• **Goal**
Locate the line with "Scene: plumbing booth" in the material. Copy that line and each one after it, through the last, exactly and with nothing else.

• **Given records**
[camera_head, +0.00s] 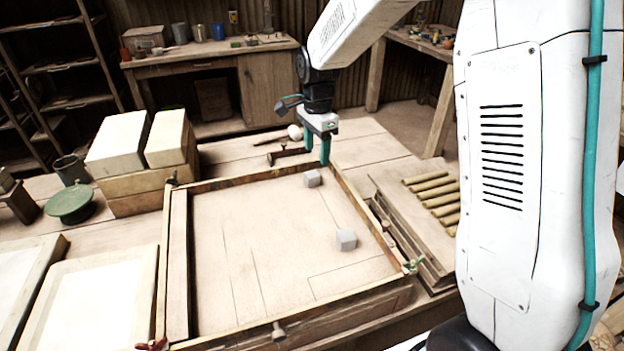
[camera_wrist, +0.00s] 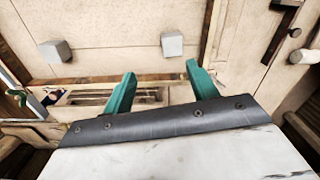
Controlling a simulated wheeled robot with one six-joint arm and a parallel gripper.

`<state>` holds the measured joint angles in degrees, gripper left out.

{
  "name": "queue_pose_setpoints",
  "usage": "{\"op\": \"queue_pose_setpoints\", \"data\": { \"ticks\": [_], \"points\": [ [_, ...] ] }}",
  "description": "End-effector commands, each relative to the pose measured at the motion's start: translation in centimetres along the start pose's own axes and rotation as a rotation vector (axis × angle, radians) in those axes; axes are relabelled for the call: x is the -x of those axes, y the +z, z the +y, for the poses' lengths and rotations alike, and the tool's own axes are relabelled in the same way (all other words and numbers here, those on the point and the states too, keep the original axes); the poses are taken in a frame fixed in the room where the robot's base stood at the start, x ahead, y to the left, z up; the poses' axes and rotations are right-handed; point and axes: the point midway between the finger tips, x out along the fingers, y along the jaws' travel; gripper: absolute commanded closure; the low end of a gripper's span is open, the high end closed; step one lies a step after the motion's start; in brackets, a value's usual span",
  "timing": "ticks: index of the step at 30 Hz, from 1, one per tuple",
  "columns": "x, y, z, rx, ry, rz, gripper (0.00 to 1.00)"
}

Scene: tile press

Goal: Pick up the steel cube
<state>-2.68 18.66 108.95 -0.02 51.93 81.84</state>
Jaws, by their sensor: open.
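Two small grey cubes lie apart inside the wooden frame of the press. The far cube (camera_head: 312,178) sits near the frame's back right corner; it also shows right of centre in the wrist view (camera_wrist: 172,44). The near cube (camera_head: 346,239) lies closer to the right side, and at the upper left of the wrist view (camera_wrist: 55,51). Both look alike, and I cannot tell by sight which is steel. My gripper (camera_head: 317,156) hangs by the frame's back right corner, close to the far cube. Its teal fingers (camera_wrist: 160,68) are apart with nothing between them.
The frame's raised wooden rim (camera_head: 347,196) surrounds the cubes. Clay-coloured rods (camera_head: 432,193) lie on a board to the right. Pale blocks (camera_head: 118,144) and a green round pot (camera_head: 70,203) stand to the left. The frame's middle is clear.

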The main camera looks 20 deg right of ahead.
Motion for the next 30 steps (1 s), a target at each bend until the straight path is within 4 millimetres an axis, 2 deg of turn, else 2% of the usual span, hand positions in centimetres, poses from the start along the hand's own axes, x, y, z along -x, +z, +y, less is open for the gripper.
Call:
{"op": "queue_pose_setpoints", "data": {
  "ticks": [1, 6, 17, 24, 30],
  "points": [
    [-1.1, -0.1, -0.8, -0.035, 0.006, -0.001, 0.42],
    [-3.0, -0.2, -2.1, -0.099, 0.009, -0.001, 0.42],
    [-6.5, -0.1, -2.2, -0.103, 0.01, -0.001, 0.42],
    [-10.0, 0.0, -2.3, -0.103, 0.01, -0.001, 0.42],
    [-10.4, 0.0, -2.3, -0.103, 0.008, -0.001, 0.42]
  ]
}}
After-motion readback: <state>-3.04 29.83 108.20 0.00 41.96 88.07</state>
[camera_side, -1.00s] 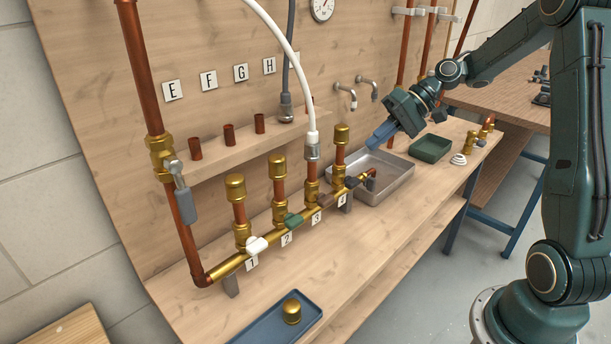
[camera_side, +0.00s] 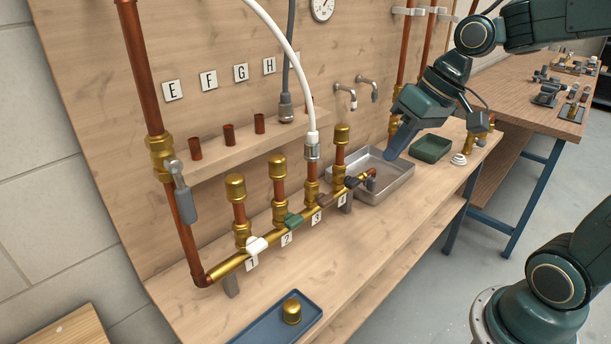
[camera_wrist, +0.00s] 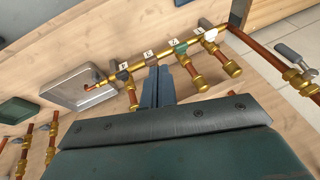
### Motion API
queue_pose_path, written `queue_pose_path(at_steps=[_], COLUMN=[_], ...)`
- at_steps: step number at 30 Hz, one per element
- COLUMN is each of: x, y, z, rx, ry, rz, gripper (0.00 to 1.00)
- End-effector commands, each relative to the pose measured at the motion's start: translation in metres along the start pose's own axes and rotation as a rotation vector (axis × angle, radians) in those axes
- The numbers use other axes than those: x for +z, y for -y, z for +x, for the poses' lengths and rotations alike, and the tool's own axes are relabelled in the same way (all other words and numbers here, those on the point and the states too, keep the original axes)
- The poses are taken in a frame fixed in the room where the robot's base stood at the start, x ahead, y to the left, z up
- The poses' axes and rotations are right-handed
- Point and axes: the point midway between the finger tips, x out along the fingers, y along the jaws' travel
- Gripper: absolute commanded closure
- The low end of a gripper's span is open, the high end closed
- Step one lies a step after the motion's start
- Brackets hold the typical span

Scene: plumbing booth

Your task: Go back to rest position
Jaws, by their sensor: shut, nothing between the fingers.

• **Exercise solution**
Scene: plumbing booth

Your task: Go back to rest position
Jaws, by their sensor: shut, nothing between the fingers.

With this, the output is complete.